Hingga suatu ketika, ia tak kuasa menahan perih saat mengetahui kedua orang tuanya ditahan tanpa sebab yang jelas. Bersama warga Tionghoa lainnya, orang tua Halim dianggap berpartisipasi dalam gerakan politik PKI. Belakangan diketahui bukan warga Tionghoa saja yang mengalami nasib serupa, melainkan juga warga etnis Jawa yang mendapat tudingan serupa.
“Malam hari saya hanya bersama kakak perempuan saya saja. Lalu, ada tetangga depan rumah. Tukang sate Madura yang menyelamatkan kami untuk tenang. Sementara dua adik saya dititipkan di rumah bibi. Kondisi masa itu sangat mengerikan, kalau melawan mungkin kami akan habis. Padahal kami tidak terlibat aktivitas politik apa pun,” ujar Halim.
Meski sudah terjadi sekian tahun lamanya, Halim masih bergetar setiap kali diminta menceritakan peristiwa itu: pengalaman pahit sebagai peranakan Tionghoa yang termarjinalkan. Tak hanya kedua orang tuanya, saudara tuanya pun dijadikan tahanan politik. Juga tanpa proses hukum.

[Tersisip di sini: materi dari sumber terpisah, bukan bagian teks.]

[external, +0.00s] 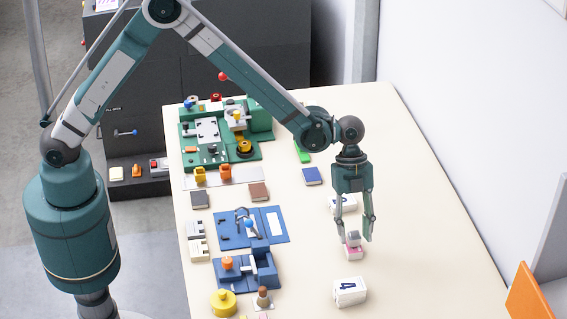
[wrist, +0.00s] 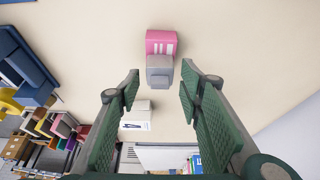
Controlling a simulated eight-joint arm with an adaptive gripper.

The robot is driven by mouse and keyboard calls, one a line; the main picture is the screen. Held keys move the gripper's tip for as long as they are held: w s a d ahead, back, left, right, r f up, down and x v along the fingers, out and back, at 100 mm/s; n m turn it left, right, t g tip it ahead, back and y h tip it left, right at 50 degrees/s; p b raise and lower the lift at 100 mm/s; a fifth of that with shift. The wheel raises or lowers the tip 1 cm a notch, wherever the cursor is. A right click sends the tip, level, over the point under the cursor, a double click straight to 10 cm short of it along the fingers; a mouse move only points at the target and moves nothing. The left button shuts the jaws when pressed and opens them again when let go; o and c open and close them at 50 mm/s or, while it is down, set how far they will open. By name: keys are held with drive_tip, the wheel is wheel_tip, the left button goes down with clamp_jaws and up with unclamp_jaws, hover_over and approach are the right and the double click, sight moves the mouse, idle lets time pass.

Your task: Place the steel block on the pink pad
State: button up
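The steel block (external: 353,240) is a small grey block with a narrower raised part. It appears to sit on the pink pad (external: 354,253), a pink block with white marks near the right side of the table. In the wrist view the steel block (wrist: 159,72) overlaps the near edge of the pink pad (wrist: 160,42). My gripper (external: 353,236) points down over them. In the wrist view my gripper (wrist: 161,80) has its fingers spread, with visible gaps on both sides of the steel block. The contact under the block is hidden.
A white block marked 4 (external: 350,291) stands nearer the front, and another white block (external: 342,203) lies behind my gripper. A blue fixture (external: 249,270), a blue board (external: 232,232) and a green station (external: 190,150) lie left. The table's right side is clear.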

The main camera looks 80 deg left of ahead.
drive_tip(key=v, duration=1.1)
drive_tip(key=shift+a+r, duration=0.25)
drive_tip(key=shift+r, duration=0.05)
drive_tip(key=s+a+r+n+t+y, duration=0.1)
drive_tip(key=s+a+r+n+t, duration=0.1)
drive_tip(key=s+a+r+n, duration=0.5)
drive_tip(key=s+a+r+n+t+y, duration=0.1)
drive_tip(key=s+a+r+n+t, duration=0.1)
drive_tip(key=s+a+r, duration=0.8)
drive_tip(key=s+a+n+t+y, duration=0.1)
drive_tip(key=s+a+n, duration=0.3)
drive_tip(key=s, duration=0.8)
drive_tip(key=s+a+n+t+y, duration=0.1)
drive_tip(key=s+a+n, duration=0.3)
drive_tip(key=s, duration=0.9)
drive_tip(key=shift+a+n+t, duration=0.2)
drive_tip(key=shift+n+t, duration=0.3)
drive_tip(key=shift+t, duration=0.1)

Halim menuturkan, saudara tuanya ditahan karena terlibat aktif di Concentraci Gerakan Mahasiswa Indonesia (CGMI) saat berkuliah di sebuah kampus negeri di Bandung. Namanya tercatat sebagai pentolan aktivis organisasi.

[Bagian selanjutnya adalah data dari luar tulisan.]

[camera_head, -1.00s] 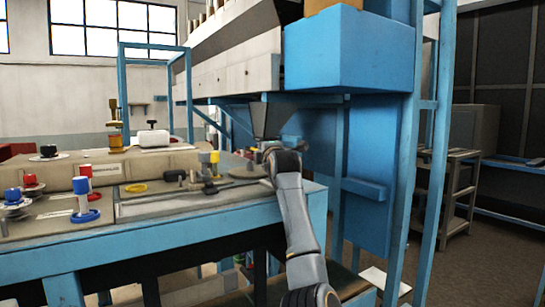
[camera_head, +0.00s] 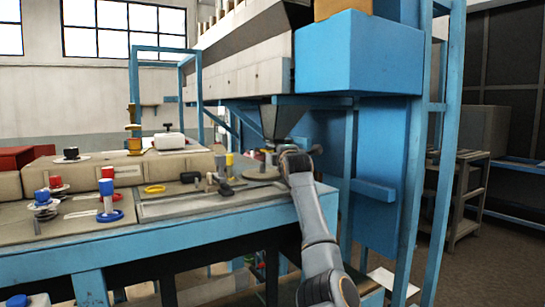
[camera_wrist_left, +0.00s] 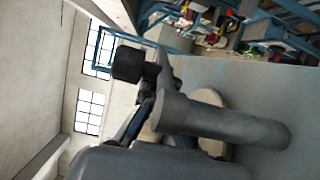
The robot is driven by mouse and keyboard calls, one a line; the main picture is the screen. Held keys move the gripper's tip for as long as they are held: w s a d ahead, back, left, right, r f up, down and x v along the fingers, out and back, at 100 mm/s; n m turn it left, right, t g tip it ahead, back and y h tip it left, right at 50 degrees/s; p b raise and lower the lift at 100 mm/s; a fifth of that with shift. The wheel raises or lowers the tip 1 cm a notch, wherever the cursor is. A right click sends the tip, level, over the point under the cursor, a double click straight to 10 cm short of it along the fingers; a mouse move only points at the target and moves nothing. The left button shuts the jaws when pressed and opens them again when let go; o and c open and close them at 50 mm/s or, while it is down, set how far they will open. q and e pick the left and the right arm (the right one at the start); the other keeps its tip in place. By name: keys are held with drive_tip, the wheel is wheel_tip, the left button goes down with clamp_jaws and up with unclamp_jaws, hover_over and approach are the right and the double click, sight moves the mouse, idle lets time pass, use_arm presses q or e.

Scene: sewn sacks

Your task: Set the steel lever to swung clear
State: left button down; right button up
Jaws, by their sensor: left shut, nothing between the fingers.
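A dark, low lever-like piece (camera_head: 226,188), which I take for the steel lever, lies on the grey plate on the blue bench in the head view. Short pegs stand beside it. My left gripper (camera_head: 276,157) is at the bench's right end, its fingers small and partly hidden behind my wrist. In the left wrist view, my gripper (camera_wrist_left: 150,128) is shut and empty. A thick grey cylinder (camera_wrist_left: 225,122) and a black knob (camera_wrist_left: 128,63) are close by it there. I cannot tell whether they touch it. My right gripper is not in view.
A beige round disc (camera_head: 262,174) and a yellow peg (camera_head: 229,160) are near the gripper. A blue hopper box (camera_head: 358,55) and blue posts rise on the right.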

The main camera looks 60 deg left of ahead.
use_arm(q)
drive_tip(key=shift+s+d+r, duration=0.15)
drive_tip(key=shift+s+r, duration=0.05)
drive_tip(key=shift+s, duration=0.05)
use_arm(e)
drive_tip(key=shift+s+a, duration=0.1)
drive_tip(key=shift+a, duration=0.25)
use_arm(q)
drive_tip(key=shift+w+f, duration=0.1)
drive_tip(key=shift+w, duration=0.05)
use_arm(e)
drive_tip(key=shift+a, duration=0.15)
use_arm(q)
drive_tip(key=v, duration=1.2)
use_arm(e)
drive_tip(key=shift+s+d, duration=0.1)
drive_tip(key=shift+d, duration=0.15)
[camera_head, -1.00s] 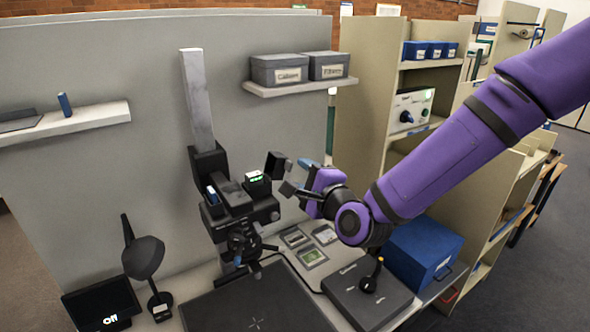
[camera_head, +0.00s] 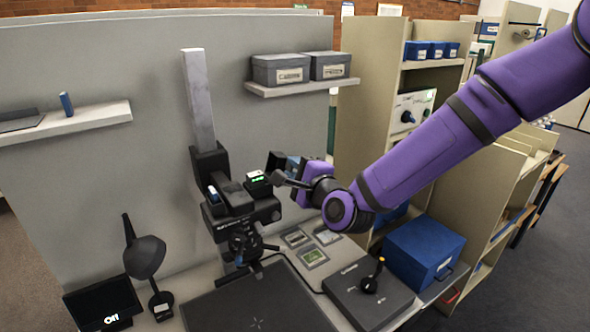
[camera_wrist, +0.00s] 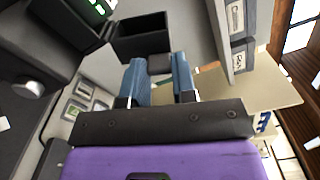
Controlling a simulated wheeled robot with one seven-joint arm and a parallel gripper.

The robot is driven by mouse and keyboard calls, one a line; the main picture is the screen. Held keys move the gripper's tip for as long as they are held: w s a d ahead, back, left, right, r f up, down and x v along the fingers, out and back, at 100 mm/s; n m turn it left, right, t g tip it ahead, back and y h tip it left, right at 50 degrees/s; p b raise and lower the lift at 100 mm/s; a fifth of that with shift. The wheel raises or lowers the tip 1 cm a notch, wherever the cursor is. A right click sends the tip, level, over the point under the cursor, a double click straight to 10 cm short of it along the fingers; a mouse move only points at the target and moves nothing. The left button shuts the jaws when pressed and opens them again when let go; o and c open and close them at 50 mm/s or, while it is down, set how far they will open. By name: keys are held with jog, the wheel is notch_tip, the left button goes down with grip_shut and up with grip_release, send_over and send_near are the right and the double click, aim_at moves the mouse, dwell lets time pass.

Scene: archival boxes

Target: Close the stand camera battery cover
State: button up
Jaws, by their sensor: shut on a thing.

Dia menceritakan, sebelum dikirim ke Pulau Buru, kakaknya sempat menjalani masa tahanan di Rutan Militer Bandung. Enam bulan kemudian, surat pos tiba di rumah. Isinya mengabarkan bahwa kakaknya sudah dipindahkan ke timur Indonesia. Sejak ditangkap hingga dijadikan tahanan politik, keluarga Halim hanya berkomunikasi lewat pos. Perasaan cemas menyangkut kondisi kesehatan kakaknya di Pulau Buru terus menggelayuti mereka dari hari ke hari.
“Kakak saya ditahan tanpa diproses hukum sama sekali di Rutan Militer Bandung. (Saya tahu) Karena dari kecil saya sudah rajin membaca koran. Dari situ, saya tahu banyak orang yang sedang ditahan dan dikirim ke Pulau Buru. Barulah saya sadar bahwa ‘timur’ yang dimaksud isi surat itu adalah Pulau Buru,” kata Halim yang kini aktif sebagai Humas di Paguyuban Sosial Marga Tionghoa Indonesia (PSMTI) Cirebon.
Waktu terus berjalan, namun perlakuan diskriminasi yang dialami Halim dan keluarga tak berhenti di sana. Masa kanak-kanaknya kurang begitu indah. Orang-orang sekitar rumah mulai menjauh. Bahkan, teman mainnya enggan kembali berkunjung ke rumah.
Perubahan drastis sikap orang sekelilingnya membuat Halim dan keluarga makin terpojok. Dia tak pernah membayangkan jika teman-teman dekat akan memperlakukannya sebagai orang bersalah karena beretnis Tionghoa dan menyandang tuduhan komunis yang dibangun pemerintah.
“Sahabat dekat sampai enggak mau bermain lagi sama saya. Dia bilang, saya Cina, jadi tidak boleh dekat-dekat. Bayangkan, anak sekecil itu sudah punya pandangan seperti itu. Entah siapa yang mengajarkan. Hingga saya sadar bahwa pemerintah saat itu membangun stigma yang buruk kepada etnis Tionghoa,” tutur Halim mengisahkan pengalamannya waktu duduk di kursi sekolah dasar.